BM: Segundo você, as pessoas de esquerda analisadas, ou seja, os psicanalistas de esquerda, não fizeram o luto da sua fascinação pelo totalitarismo, que eles acabaram por injetar no movimento psicanalítico até que as instituições psicanalíticas acabassem por se parecer com a máfia. A que se deve isso?
HADDAD: Foi o que eu tentei explicar num livro que se chama Les folies millénaristes (“Loucuras milenaristas”). O movimento esquerdista é milenarista, acredita numa sociedade perfeita. Estudei esses movimentos em várias situações. O que impera neles é a raiva e a esperança da realização de uma fantasia incestuosa. Nas sociedades analíticas, todo mundo transa com todo mundo, inclusive os analistas com os pacientes. Jacques Alain Miller foi um militante e trouxe a estrutura totalitária para o movimento analítico. Charles Melman também. Há neles algo de não analisado, de religioso, de messiânico…

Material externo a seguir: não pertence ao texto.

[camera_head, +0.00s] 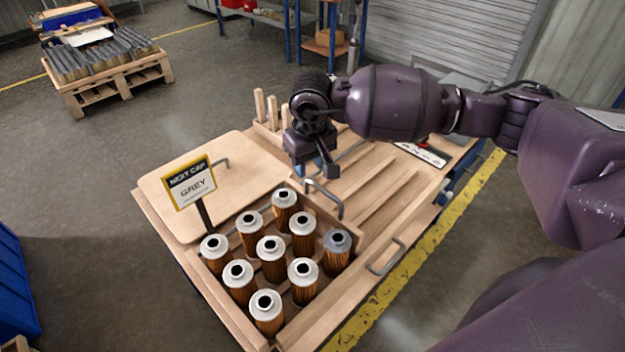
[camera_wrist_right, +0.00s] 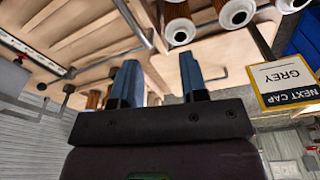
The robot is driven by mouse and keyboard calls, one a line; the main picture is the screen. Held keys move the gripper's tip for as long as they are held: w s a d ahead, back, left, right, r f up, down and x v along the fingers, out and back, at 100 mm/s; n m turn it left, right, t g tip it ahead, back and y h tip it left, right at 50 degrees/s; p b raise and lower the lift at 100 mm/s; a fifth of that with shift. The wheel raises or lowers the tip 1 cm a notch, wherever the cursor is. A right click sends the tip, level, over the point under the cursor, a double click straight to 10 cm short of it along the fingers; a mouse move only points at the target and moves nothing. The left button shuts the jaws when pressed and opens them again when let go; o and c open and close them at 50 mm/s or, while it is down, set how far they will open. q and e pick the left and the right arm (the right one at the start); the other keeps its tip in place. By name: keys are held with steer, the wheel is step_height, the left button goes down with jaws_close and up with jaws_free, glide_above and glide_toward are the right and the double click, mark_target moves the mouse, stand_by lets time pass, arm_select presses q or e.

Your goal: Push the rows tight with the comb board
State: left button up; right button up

BM: Você diz no seu livro que Charles Melman antigamente diretor da Associação Freudiana e hoje da Associação Lacaniana não faz psicanálise, e sim “direção eclesiástica de consciência”. Que só a manipulação das pessoas e a exploração financeira interessavam a Jacques Alain Miller. Que Roudinesco é uma megera irascível. Gostaria que você dissesse o que sustenta as suas afirmações.
HADDAD: Eu respeitava muito a psicanálise e quando vi o que eles podiam fazer em nome dela, quando me dei conta das mentiras, fiquei enfurecido. Trabalhei com Melman e me decepcionei com o comportamento dele quando Lacan estava no fim. Ainda que Miller falsificasse a assinatura de Lacan, Melman não podia tornar isso público, porque Miller era paciente dele e a ética da psicanálise não permite isso. Seja como for, eu acho que ele precisava dizer o que pensava, porque nós vivemos num mundo de mentiras, e a mentira é a razão do atual declínio cultural da França.

BM: Você diz que não pertence a nenhuma “igrejinha” analítica e que todas são religiosas. Acha que podia ser diferente? Isso dependeria do quê?
HADDAD: Acho que poderia ser diferente se o funcionamento das sociedades analíticas obedecesse às regras da democracia. Churchill dizia que a democracia não era um bom sistema, só que ele não conhecia outro melhor.